Big Christmas tree firms are chopping little guy, some say

ROSEBURG — The Christmas tree tradition is under way again in Douglas County. And sales of trees for the holiday season will begin in earnest across Oregon today.

There'll be parking lot sales with some groups selling trees as fundraisers. Big box stores will have trees for sale. And there are some choose-and-cut (u-cut) tree farms.

Local growers, however, say there have been some changes in recent years, specifically that several mom-and-pop Christmas tree operations have closed up shop. The reasons vary from the growers getting older, to a surplus of trees, to big corporate tree farms taking over most of the markets, specifically the big box stores.

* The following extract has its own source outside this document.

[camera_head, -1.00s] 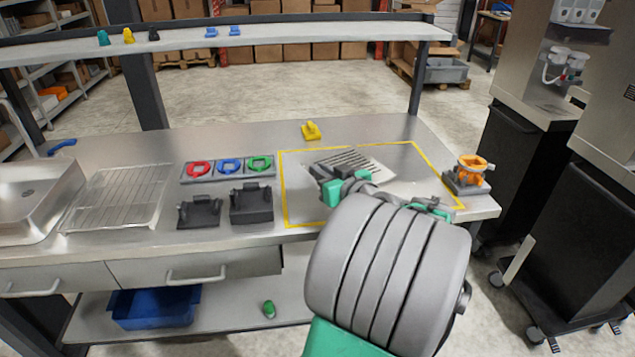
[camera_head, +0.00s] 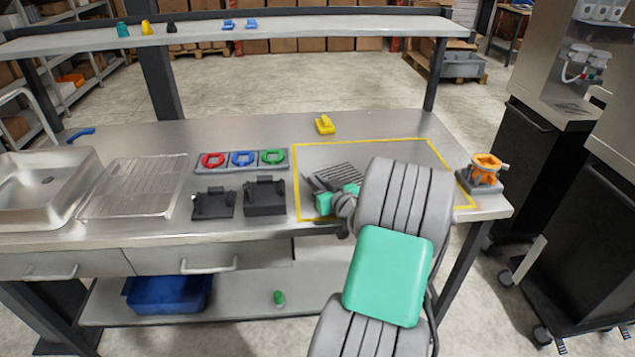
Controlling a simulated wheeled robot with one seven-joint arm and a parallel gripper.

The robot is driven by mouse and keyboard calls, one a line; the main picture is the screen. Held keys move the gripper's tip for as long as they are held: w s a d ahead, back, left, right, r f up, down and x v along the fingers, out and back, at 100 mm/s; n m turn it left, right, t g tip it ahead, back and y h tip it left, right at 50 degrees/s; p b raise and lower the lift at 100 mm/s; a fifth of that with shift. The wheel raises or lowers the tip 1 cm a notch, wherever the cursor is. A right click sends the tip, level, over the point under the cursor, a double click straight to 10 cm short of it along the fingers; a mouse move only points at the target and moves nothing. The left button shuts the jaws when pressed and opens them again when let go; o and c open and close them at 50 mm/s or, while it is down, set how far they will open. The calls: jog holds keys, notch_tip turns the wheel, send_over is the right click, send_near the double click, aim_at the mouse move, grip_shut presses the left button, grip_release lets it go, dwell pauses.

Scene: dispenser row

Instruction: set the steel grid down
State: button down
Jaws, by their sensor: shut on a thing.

The reason that there's now a surplus of trees is because seven or eight years ago when the market for trees was good, several bigger operations put more of their acreage into trees. Those trees are now ready for harvest.

"It's harder for the smaller guy to find a market for his trees due to the economy and bigger growers making deals with bigger businesses," said Ken Bunt of Roseburg. Bunt grows trees in the Yoncalla and Scio areas.

"There's less small tree farms," said Kim Adams, who, with her husband, Phil, owns the Oakland Tree Farm. "Every year we see a few more go."

Wayman Schmidt, who has been in the Christmas tree business in the Camas Valley since 1975, said just a few years ago he harvested and sold 20,000 trees. But in the past three or four years, his operation has cut and sold only 8,000 to 9,000 trees.

"I have the trees now that could be going to market, but I don't have the market," he said. "It's a bad situation because of three or four big outfits up north sucking up all the customers. They're putting out a million plus trees a year apiece and have taken over all the chain store markets. The little guys are going out of business. They're dying like flies."

Phil Adams said his wholesale business to a volunteer fire department in California and to a landscaping business in Boise, Idaho, has dropped by half the past few years, to 350 trees to each market. Kim Adams said she thinks the struggling economy in recent years has had an impact on the wholesale Christmas tree business and "people just don't want to put out those kind of dollars."

The Adamses think the u-cut tree business will remain strong because "people are tired of being blue."

"Maybe there's not a lot of presents, but there'll be a tree," said Kim Adams.

At the Oakland Tree Farm, u-cut prices will range from $3 a foot to $5, depending on the type of tree selected.

At Schmidt's tree farm on the west side of Camas Valley, the price is $15 for a tree and a few dollars more for a noble, depending on its size.

"The u-pick business has picked up quite a bit," said Schmidt. "We're seeing more people from the coast."

For people who want to venture out into the woods for a tree, Umpqua National Forest and Bureau of Land Management permits at $5 each are available. How many people buy those permits is usually dictated by the weather and subsequently will affect business at u-pick farms and lot sales.

"If there's a lot of snow in the forest, tree lots do pretty well," said Bunt. "If you can get to the woods easily, the lots don't do as well."

Oregon continues to be the nation's biggest producer of Christmas trees, harvesting about 7.8 million annually and supporting an industry with a value of $110 million.

Overall, the top destination continues to be California, with about half of 2009 sales headed there. Mexico is the state's biggest foreign customer for trees. Trees are also trucked to many other states in the U.S. and to several Pacific Rim countries, with deliveries beginning early in November.

Considered a farm crop, trees need six to nine years to reach a harvestable size, depending on the species and the height required. Trees that are grown locally are Douglas fir, grand fir, noble fir, Nordmann fir, blue spruce, Scotch pine, Frazier fir and concolor fir. Douglas and noble firs account for 92 percent of all tree sales in Oregon.

"It's a good family time to make a memory," Phil Adams said of picking, transporting and decorating Christmas trees.